The highest single ECONOMIC damage value is US$115032500000, representing 28.6% of the total ECONOMIC damage since 1996. This event was a FLOOD which occurred in the state of CA on 1/1/2006. In fact, a preliminary assessment estimates that the storms resulted in $300 million in damages. Since the value of US$115 billion represents an error, it will be removed.

df3 <- sqldf("select * from df2 where ECONOMIC < 100000000000")

Results

The aim of step 1 is to identify the storm event types having the greatest impact on population health. The total injuries and fatalities will be plotted for each event type, and the highest 15 event types will be shown.

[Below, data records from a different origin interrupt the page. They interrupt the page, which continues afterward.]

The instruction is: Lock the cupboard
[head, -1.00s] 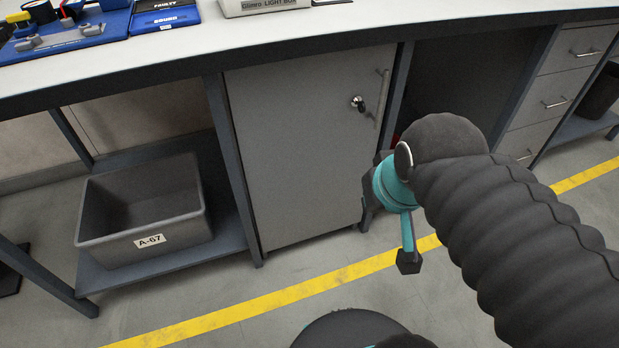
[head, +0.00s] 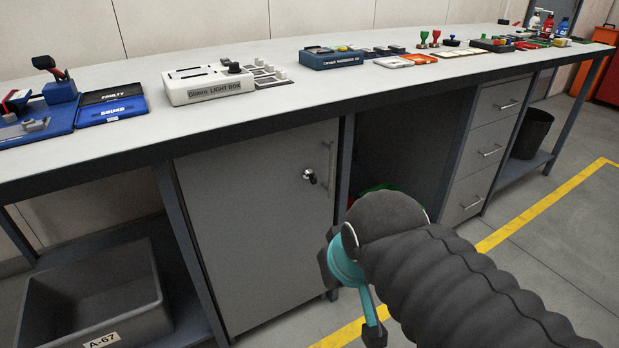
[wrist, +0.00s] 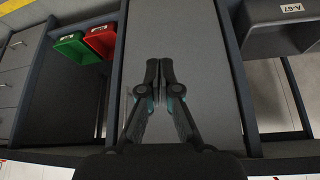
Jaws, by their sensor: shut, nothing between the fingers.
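The grey cupboard (head: 250,220) stands under the bench with its door shut flush, as far as I can see. Its lock (head: 309,175) has a key in it, high on the right side of the door, beside a vertical bar handle (head: 331,168). In the wrist view the cupboard door (wrist: 190,50) lies behind my gripper (wrist: 152,92), whose fingers are together with nothing between them. In the head view my gripper is mostly hidden behind my wrist, low and right of the lock and apart from it. The lock does not show in the wrist view.
A grey bin (head: 95,300) labelled A-67 sits on the shelf left of the cupboard. An open bay to the right holds a green bin (wrist: 78,48) and a red bin (wrist: 101,40). Drawers (head: 490,150) stand further right. The bench top (head: 290,110) overhangs the cupboard.

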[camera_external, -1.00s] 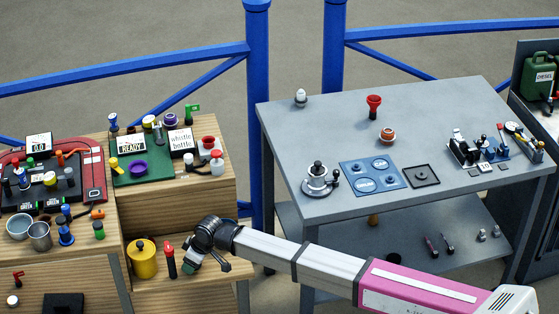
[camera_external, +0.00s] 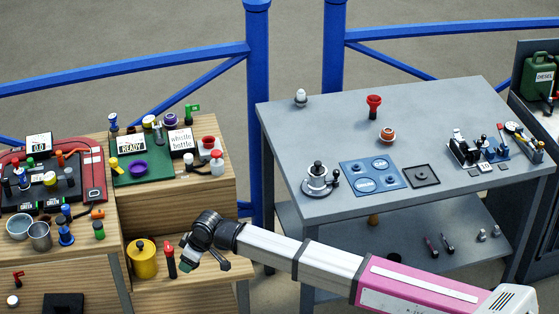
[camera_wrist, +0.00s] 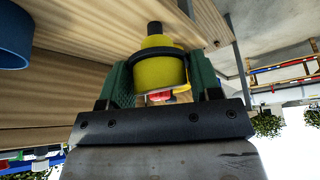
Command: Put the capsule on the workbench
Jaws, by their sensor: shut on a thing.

# find the strom events affecting injuries and fatalities 
inj <- aggregate(df3$INJURIES ~ df3$EVTYPE, df3, sum)
fat <- aggregate(df3$FATALITIES ~ df3$EVTYPE, df3, sum)
# merge together
harmmerged <- merge(inj, fat)
colnames(harmmerged) <- c("EVTYPE", "INJURIES", "FATALITIES")
# order by health impact
harmmelt <- head(harmmerged[order(-harmmerged[,2]),], 15)
harmmelted<- melt(harmmelt, id="EVTYPE")

harmmelted <- transform(harmmelted, EVTYPE = reorder(EVTYPE, -value))
# plot events having the greatest health impact
ggplot(harmmelted, aes(x=EVTYPE, y=value, fill=variable)) + geom_bar(stat="identity")  + theme(axis.text.x = element_text(angle=45, vjust=1, hjust=1), plot.title =element_text(face="bold"), legend.title=element_blank()) + ggtitle("Storm Events Most Harmful to Population Health") + ylab("Total Injuries and Fatalities") + xlab("Storm Event Type")

The bar chart shows the 15 storm event types with the greatest impact on human health. Injuries are shown in red and fatalities are shown in blue.

The cumulative total of fatalities and injuries from 1996 is 66707 and the cumulative total of the top 15 events is 59907, representing 89.8%. Tornados have the greatest impact on health in the US, followed by excessive heat and flood events.

The aim of step 2 is to identify the storm events having the greatest economic impact on property and crops.

# find the strom events affecting property and crops
prop <- aggregate(df3$PROPTOTAL ~ df3$EVTYPE, df3, sum)
crop <- aggregate(df3$CROPTOTAL ~ df3$EVTYPE, df3, sum)
cropmerged <- merge(prop, crop)

# find total economic cost column
colnames(cropmerged) <- c("EVTYPE", "PROPTOTAL", "CROPTOTAL")
cropmelt <- head(cropmerged[order(-rowSums(cropmerged[, c(2, 3)])),], 15)
cropmelted<- melt(cropmelt, id="EVTYPE")
# order by economic impact
cropmelted <- transform(cropmelted[, 1:3], EVTYPE = reorder(EVTYPE, -value))

ggplot(cropmelted, aes(x=EVTYPE, y=value, fill=variable)) + geom_bar(stat="identity")  + theme(axis.text.x = element_text(angle=45, vjust=1, hjust=1), plot.title =element_text(face="bold"), legend.title=element_blank()) + ggtitle("Storm Event Economic Impact\non Property and Crops") + ylab("Property and Crop Damage (Billion $US)") + xlab("Storm Event Type") + scale_y_continuous(breaks=c(0, 25000000000, 50000000000, 75000000000, 100000000000), labels=c("0", "25", "50", "75", "100")) + theme(plot.margin=unit(c(1,1,1,3), "cm"))

The bar chart shows the 15 storm event types causing the greatest economic damage to property (in red) and crops (in blue). Hurricane/Typhoon storm events cause the greatest economic damage to property, and overall damage, whereas drought events cause the greatest economic damage to crops.